不貞相手が自己破産した場合
離婚の可否・不貞慰謝料等
1 問題の所在
夫婦の一方が第三者と不貞関係を有した場合、不倫の被害者になった配偶者は、当該第三者に対して不貞行為に基づく慰謝料請求権を有します。その第三者がいわゆる自己破産をした場合に、被害者たる配偶者は、当該第三者に対する慰謝料の請求はできなくなるのでしょうか。

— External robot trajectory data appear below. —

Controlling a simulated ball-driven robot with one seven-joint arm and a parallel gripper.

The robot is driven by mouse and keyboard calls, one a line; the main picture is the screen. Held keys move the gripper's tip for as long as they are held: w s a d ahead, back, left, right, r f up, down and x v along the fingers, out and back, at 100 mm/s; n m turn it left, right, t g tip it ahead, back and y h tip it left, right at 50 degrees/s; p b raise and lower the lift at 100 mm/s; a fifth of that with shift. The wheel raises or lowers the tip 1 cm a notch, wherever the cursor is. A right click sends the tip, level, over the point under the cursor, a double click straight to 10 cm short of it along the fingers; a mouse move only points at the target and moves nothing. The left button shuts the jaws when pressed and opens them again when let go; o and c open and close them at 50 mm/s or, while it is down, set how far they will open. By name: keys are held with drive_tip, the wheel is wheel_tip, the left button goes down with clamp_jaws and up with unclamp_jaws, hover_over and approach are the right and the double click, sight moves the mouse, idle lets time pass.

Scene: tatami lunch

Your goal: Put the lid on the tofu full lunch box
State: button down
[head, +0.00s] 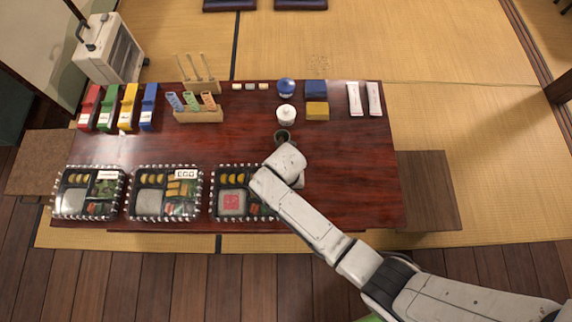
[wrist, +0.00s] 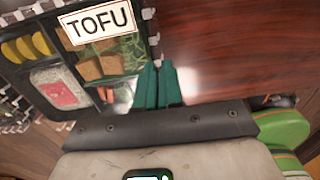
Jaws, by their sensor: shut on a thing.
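The tofu lunch box (head: 215,205) stands at the table's front, rightmost of a row of similar boxes. My arm hides its right part. In the wrist view the TOFU label (wrist: 97,24) lies over the box's upper right, above brown tofu pieces and greens. Yellow slices and white rice with a red square show to the left. My gripper (wrist: 158,72) has its green fingers close together at the box's right edge. It appears shut on the clear lid, whose outline is hard to make out. I cannot tell how the lid sits on the rim.
Colored holders, a wooden rack (head: 198,116), a white jar (head: 286,115) and a dark cup (head: 284,137) stand behind. The table's right side (head: 355,180) is clear.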

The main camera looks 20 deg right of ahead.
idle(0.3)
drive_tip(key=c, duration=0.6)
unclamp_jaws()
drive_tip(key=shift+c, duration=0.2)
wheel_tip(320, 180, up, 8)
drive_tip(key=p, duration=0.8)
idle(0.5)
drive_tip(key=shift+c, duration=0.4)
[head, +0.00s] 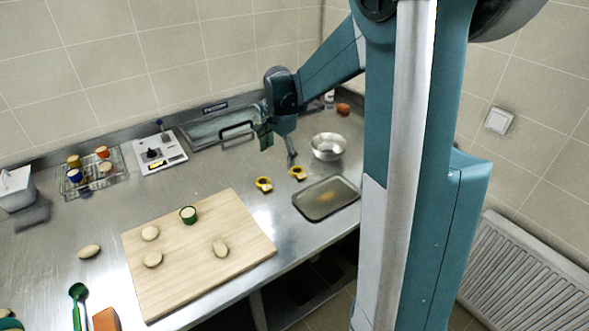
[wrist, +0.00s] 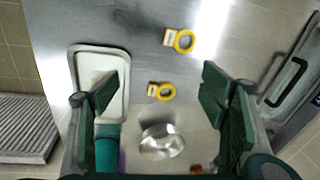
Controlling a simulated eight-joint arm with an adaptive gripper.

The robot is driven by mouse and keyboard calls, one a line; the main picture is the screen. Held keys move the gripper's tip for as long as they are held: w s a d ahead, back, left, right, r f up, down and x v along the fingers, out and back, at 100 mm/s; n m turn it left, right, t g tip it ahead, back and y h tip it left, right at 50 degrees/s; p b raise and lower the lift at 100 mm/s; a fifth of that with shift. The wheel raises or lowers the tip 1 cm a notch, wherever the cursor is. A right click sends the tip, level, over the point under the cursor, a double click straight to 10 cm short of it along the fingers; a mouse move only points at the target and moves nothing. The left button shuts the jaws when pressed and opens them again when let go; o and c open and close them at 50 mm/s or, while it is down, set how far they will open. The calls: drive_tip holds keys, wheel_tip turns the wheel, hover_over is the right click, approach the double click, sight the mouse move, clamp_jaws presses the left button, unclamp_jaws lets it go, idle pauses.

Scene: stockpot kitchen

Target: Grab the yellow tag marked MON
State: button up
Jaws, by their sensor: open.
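Two yellow ring-shaped tags with pale label ends lie on the steel counter. The nearer-to-bowl tag (head: 297,173) also shows in the wrist view (wrist: 165,92), between my open fingers. The other tag (head: 263,184) lies to its left in the head view, and farther up in the wrist view (wrist: 184,41). The lettering on both is too small to read, so I cannot tell which is MON. My gripper (head: 279,150) is open and empty above the counter, its green fingers (wrist: 159,82) spread on either side of the nearer tag in the wrist view.
A shallow metal tray (head: 327,213) and a steel bowl (head: 328,147) stand close to the tags. A scale (head: 160,157) and a wire rack (head: 95,185) stand at the back left.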

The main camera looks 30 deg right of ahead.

これは、当該慰謝料請求件が、破産法253条1項2号の「破産者が悪意で加えた不法行為に基づく損害賠償請求権」に当たるかという形で問題になります。本コラムでは、この問題に関する裁判例をご紹介します。
2 裁判例:東京地判平成28年3月11日
東京地判平成28年3月11日は、妻が、夫と不倫した女性に対して不貞慰謝料を請求した事案ですが、この女性がその後に自己破産をして免責許可決定を受けたので、当該慰謝料請求権が上記の「破産者が悪意で加えた不法行為に基づく損害賠償請求権」に当たり、その女性は当該慰謝料の支払いをしなくてよいかどうか(当該債権が免責されるかどうか)が問題になりました。

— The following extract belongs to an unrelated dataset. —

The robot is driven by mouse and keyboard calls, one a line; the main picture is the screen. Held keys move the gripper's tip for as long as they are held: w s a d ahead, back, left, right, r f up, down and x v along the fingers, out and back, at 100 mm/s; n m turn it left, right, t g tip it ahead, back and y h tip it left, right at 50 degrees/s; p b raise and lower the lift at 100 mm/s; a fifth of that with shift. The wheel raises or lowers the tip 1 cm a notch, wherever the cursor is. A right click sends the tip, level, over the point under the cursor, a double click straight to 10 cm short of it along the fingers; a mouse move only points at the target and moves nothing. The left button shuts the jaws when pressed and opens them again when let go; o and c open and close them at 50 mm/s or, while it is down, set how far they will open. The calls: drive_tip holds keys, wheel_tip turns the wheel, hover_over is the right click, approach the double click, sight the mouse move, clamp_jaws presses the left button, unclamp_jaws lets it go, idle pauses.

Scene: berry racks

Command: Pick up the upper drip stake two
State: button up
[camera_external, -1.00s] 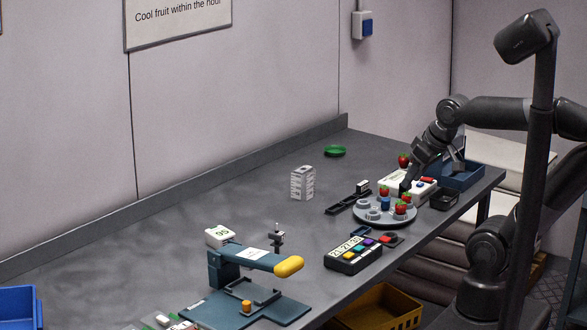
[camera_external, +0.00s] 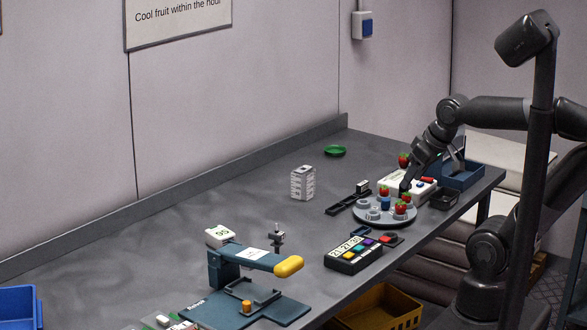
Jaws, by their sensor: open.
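I cannot make out a drip stake for certain at this size, nor tell an upper one from a lower one. The tray carries several grey cups, a blue piece (camera_external: 385,203) and red strawberries (camera_external: 400,208). I cannot tell whether the gripper touches any of them.
A white box (camera_external: 395,182) and a blue bin (camera_external: 462,176) stand behind the tray. A dark rack (camera_external: 347,199) lies left of it. A button box (camera_external: 352,254) and a blue press with a yellow handle (camera_external: 288,266) stand nearer. The bench's back left is mostly clear.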

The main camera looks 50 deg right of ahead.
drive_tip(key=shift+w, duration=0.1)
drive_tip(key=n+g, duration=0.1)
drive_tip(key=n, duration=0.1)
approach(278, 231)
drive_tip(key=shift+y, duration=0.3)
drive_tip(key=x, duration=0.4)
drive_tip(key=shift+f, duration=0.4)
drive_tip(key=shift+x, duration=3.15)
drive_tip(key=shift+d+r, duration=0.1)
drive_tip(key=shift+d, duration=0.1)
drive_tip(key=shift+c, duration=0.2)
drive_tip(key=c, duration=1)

同裁判例では、ここでいう「悪意」について、「故意を超えた積極的な害意をいう」とした上で、「被告が一方的にA(=夫)を篭絡して原告の家庭の平穏を侵害する意図があったとまで認定することはできず、原告に対する積極的な害意があったと認定することはできない。」としました。不貞慰謝料の場面では、「悪意」は「一方的に篭絡して家庭の平和を侵害する意図」の有無という形で判断されており、かなり悪質な意図を有していることが要求されていることが分かります。

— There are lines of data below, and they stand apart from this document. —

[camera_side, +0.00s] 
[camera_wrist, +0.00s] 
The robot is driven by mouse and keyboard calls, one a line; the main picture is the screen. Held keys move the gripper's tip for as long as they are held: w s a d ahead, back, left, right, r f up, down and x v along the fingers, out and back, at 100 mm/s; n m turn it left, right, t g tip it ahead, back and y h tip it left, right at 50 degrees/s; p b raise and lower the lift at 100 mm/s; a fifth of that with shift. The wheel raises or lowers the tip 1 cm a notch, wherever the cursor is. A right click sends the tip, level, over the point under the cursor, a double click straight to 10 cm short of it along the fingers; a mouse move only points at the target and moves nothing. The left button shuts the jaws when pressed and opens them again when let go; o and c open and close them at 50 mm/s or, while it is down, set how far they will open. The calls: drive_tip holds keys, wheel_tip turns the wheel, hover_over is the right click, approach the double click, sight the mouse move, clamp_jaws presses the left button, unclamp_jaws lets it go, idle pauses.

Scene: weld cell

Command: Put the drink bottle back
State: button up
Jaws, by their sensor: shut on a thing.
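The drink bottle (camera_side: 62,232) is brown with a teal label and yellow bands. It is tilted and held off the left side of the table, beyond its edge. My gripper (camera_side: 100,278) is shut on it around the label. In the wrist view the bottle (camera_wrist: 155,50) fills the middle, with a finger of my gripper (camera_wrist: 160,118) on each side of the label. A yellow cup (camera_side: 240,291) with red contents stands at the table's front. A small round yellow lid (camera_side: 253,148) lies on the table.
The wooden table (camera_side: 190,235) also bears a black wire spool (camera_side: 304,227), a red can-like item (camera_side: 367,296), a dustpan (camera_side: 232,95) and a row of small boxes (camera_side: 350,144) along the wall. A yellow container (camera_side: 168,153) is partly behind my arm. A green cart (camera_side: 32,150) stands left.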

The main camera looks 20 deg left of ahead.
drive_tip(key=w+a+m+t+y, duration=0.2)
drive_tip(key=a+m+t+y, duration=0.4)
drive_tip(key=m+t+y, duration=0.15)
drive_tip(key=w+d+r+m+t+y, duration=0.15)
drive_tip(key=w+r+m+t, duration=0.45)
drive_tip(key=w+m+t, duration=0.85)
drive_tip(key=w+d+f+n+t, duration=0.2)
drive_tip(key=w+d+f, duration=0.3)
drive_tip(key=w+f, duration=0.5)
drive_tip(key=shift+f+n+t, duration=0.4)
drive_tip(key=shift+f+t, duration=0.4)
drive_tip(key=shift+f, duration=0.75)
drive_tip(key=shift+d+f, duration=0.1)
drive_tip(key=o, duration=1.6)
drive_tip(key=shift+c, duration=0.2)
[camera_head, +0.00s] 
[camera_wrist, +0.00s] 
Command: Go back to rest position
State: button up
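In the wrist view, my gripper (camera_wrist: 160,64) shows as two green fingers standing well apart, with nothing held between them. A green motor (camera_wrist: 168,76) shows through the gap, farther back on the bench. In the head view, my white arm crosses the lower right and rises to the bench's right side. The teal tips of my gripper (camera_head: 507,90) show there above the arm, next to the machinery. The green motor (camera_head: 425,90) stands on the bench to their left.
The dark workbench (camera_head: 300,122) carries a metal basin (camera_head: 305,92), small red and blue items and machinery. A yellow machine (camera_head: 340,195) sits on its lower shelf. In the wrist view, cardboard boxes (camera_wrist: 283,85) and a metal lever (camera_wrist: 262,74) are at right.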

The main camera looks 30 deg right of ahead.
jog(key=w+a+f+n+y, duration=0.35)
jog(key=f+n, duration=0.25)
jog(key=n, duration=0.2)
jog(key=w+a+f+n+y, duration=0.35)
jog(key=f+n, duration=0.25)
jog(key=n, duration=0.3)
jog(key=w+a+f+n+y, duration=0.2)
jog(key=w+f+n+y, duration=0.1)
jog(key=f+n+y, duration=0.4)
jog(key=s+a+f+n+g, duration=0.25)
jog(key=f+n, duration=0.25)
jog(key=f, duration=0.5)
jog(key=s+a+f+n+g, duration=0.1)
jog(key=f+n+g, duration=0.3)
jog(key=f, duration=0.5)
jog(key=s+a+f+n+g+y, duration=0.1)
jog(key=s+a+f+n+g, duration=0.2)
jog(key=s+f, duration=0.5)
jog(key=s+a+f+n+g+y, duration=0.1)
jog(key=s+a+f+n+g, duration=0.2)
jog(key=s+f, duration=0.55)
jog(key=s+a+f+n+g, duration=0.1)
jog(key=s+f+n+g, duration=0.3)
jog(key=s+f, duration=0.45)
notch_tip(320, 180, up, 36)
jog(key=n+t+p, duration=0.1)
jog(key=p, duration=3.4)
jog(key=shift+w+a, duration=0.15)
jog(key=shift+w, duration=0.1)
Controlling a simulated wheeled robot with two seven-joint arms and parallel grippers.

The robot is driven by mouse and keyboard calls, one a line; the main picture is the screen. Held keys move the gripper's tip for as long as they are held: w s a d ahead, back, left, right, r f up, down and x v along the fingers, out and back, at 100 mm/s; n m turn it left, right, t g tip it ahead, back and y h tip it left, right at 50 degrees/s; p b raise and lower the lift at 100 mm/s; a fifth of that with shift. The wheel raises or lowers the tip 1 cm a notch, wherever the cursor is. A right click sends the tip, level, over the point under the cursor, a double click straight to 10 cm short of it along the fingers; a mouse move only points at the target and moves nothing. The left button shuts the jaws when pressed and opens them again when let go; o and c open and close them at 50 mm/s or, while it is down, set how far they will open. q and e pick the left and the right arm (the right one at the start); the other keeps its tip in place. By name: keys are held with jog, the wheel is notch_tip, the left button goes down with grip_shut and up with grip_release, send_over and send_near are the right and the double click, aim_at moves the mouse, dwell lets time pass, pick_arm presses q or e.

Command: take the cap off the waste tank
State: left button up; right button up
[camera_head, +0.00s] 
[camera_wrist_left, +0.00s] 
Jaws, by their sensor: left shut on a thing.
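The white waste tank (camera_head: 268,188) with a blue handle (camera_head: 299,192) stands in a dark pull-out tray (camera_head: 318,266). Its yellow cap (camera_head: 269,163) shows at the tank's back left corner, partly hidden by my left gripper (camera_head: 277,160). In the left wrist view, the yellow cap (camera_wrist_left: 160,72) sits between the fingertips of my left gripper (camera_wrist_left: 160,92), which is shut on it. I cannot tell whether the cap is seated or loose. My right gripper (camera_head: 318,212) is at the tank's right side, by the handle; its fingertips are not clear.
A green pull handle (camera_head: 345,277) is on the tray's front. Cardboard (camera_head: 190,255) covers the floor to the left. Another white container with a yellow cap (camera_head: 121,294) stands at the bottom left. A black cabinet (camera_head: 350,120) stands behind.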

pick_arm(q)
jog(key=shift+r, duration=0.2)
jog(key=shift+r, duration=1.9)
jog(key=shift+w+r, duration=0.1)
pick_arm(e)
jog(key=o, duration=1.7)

実際、この裁判例では、「継続的に2,3回程度…不貞関係を継続した」、「不貞発覚後、女性は妻からの連絡に誠実に対応しなかった」などといった「不貞行為の態様及び不貞関係発覚直後の原告(=妻)に対する対応」などから、「被告の不法行為は違法性の程度が低いとは到底言えない」としつつも、結論として、「害意」までは認められないとしました。
3 小括
このように、ご紹介した裁判例では、不貞行為の態様等からその違法性が低いとは言えないとされつつも、破産法253条1項2号の「悪意」には該当しないという判断がされており、不貞慰謝料を請求する側からすると、不貞をして家庭を崩壊した者が自己破産をすると慰謝料を請求できないという厳しい結論の裁判例と言えます。
しかしながら、この裁判例の判断はあくまで個別判断であり、実際の判断はケースバイケースになりますので、不貞慰謝料を請求したいが、その相手が自己破産をして困っているという場合は、弁護士に個別の事情をお伝えしてご相談されることをおすすめします。